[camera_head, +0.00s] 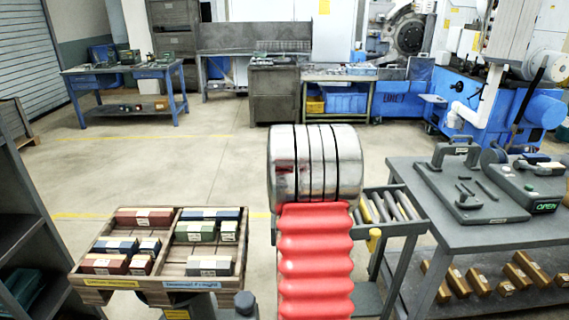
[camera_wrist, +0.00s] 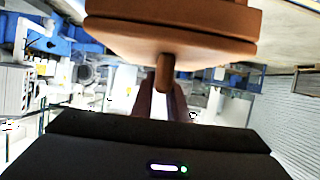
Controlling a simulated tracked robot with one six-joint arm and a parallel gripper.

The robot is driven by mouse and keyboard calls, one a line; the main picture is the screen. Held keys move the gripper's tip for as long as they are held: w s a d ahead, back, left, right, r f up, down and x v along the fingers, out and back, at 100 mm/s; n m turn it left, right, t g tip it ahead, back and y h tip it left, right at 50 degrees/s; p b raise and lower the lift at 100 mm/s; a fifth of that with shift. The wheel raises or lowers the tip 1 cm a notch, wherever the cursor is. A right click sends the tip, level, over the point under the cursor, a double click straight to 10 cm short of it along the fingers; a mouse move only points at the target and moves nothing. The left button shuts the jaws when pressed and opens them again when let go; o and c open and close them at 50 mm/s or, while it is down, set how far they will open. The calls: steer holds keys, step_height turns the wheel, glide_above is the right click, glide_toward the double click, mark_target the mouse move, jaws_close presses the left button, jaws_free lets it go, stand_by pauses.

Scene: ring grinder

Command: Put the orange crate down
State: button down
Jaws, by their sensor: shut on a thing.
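In the wrist view, an orange-brown thing (camera_wrist: 170,30) fills the top of the picture. It has a broad, curved side and a short peg (camera_wrist: 165,72) at its middle. Only part of it shows, and no crate walls or inside can be made out. My gripper (camera_wrist: 163,88) has its two dark fingers close together at the peg, shut on it. The thing's far side is hidden. In the head view, neither my gripper nor an orange crate can be seen.
A wooden tray (camera_head: 165,267) with several coloured blocks is at front left. A grey table (camera_head: 475,230) with tools on top and brass-coloured blocks on its shelf is at right. A blue bench (camera_head: 128,70) stands back left. Open floor (camera_head: 180,165) lies between. A chrome cylinder and red ribbed column block the centre.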

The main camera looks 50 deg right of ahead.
§ §
Keep the pictures out of the copy and return the rest of the data above exactly.

[camera_head, +0.00s] 
[camera_wrist, +0.00s] 
Controlling a simulated tracked robot with one six-joint arm and a parallel gripper.

The robot is driven by mouse and keyboard calls, one a line; the main picture is the screen. Held keys move the gripper's tip for as long as they are held: w s a d ahead, back, left, right, r f up, down and x v along the fingers, out and back, at 100 mm/s; n m turn it left, right, t g tip it ahead, back and y h tip it left, right at 50 degrees/s; p b raise and lower the lift at 100 mm/s; a fifth of that with shift. The wheel raises or lowers the tip 1 cm a notch, wherever the cursor is. A right click sends the tip, level, over the point under the cursor, a double click straight to 10 cm short of it along the fingers; a mouse move only points at the target and moves nothing. The left button shuts the jaws when pressed and opens them again when let go; o and c open and close them at 50 mm/s or, while it is down, set how far they will open. The calls: steer holds keys, step_height turns the wheel, glide_above is the right click, glide_toward the double click, mark_target the mouse move, jaws_close presses the left button, jaws_free lets it go, stand_by pauses.

Scene: ring grinder

Command: Put the orange crate down
State: button down
Jaws, by their sensor: shut on a thing.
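In the wrist view, an orange-brown thing (camera_wrist: 170,30) fills the top of the picture. It has a broad, curved side and a short peg (camera_wrist: 165,72) at its middle. Only part of it shows, and no crate walls or inside can be made out. My gripper (camera_wrist: 163,88) has its two dark fingers close together at the peg, shut on it. The thing's far side is hidden. In the head view, neither my gripper nor an orange crate can be seen.
A wooden tray (camera_head: 165,267) with several coloured blocks is at front left. A grey table (camera_head: 475,230) with tools on top and brass-coloured blocks on its shelf is at right. A blue bench (camera_head: 128,70) stands back left. Open floor (camera_head: 180,165) lies between. A chrome cylinder and red ribbed column block the centre.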

The main camera looks 50 deg right of ahead.

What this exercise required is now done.